The area has been full of talented players --Randy Heisler, Brian and Dan Elliott and Matt Horin, all of Warsaw; Eric Alspaugh of Tippecanoe Valley; Mark Simpson and Neal Frantz of Wawasee and David Snep of Whitko.

But everyone agrees no player has made more of an impact than Jeff Gross, the area's first Mr. Basketball. "Looking back on it, it's something I'm really proud of," said Grose, who helped lead the Tigers to the State Championship in 1984. "I'm really happy with the things we were able to accomplish. We're still good friends. In fact, (Steve) Hollar and I are going to go watch the regional this weekend. I look at all those guys and what they did for me, and it's that old thing. 'There's no 'I' in the word team."

"Nobody was out to look for what they could get for themselves. It was a team and we all benefited from it."

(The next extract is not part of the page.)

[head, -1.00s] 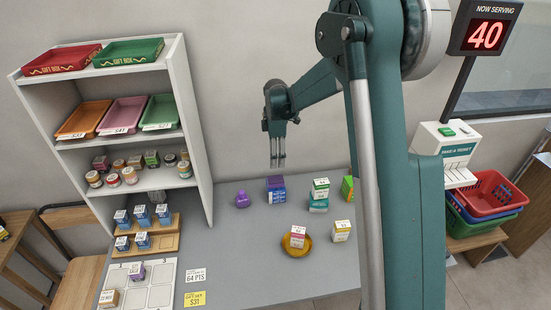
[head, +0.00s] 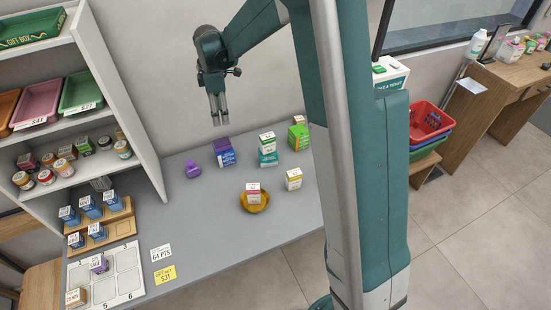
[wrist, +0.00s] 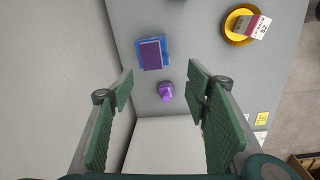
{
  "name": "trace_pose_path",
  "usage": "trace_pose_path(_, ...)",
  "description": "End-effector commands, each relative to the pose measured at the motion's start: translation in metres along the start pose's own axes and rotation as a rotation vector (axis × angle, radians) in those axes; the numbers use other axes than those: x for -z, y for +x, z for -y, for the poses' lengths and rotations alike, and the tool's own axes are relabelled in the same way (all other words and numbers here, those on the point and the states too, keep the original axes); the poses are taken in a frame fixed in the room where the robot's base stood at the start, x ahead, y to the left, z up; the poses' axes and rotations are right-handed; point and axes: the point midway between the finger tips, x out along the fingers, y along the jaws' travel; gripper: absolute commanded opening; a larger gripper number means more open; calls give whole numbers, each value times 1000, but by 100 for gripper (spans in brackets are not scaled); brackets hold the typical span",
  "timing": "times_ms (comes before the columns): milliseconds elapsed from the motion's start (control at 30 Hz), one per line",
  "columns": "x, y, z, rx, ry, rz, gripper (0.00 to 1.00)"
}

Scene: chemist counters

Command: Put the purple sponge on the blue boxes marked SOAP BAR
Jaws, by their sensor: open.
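A purple block (head: 222,145), which looks like the sponge, lies on top of the blue boxes (head: 227,158) near the back of the grey counter. Lettering on the boxes is too small to read. In the wrist view, the purple block (wrist: 151,54) covers most of the blue top (wrist: 138,60), with blue showing around its edges. My gripper (head: 219,122) is open and empty, up above the counter and apart from the block. In the wrist view, its fingers (wrist: 160,92) are spread wide, and the block is ahead of them.
A small purple object (head: 193,170) stands left of the blue boxes. Green-and-white boxes (head: 267,150) stand to the right. A yellow bowl (head: 256,206) holding a box is in front. A white shelf (head: 146,150) rises at the left. The middle of the counter is clear.

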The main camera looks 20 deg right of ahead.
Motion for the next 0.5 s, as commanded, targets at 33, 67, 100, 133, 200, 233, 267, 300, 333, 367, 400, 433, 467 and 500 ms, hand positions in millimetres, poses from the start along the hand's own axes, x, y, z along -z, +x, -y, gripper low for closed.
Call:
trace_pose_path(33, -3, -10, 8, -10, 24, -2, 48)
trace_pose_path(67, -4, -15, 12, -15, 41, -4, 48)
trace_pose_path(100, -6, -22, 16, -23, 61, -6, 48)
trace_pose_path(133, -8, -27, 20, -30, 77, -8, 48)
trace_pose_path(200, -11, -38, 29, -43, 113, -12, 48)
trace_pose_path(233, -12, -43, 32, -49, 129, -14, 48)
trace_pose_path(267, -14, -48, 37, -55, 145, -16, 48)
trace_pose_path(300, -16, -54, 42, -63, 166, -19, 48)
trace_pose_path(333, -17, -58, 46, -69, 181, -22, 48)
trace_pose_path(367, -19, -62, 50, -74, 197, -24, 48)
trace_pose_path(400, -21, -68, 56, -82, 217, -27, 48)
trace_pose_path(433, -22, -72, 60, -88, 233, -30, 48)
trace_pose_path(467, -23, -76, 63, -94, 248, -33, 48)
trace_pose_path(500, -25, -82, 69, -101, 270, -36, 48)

Grose and McKenzie both agree that by doing everything they could at the time, they left no margin for future regrets. It was their guarantee that the vibrant colors of their basketball wings would never fade.

Over And Back
Stepping back across history's time line

Last week's installment of "Hoosier Historia" featured memorable basketball players from the area during the first five decades of the
20th Century. In documenting the superb athletes who graced area courts from 1900 to 1950, one noteworthy cager was inadvertently overlooked.

From 1940 to 1944, Virgil "Sug" Risner wowed basketball fans as an area standout --a noted freshman year at Etna Green and three years wearing the uniform of a Warsaw Tiger. He averaged 17.1 points during a dramatic senior year.

Risner, best known for a patented side-body set shot, went on to Tulane University where he earned all-conference honors and scored 1,200 points. "Sug" Risner was named to the Indiana High School Basketball Hall of Fame's Silver Anniversary Team in 1969. Risner's high school [sic: college] cage career was cut short when he was drafted into the U.S. Navy during World War II

Warsaw's Jeff Grose became the highest-scoring Tiger in school history.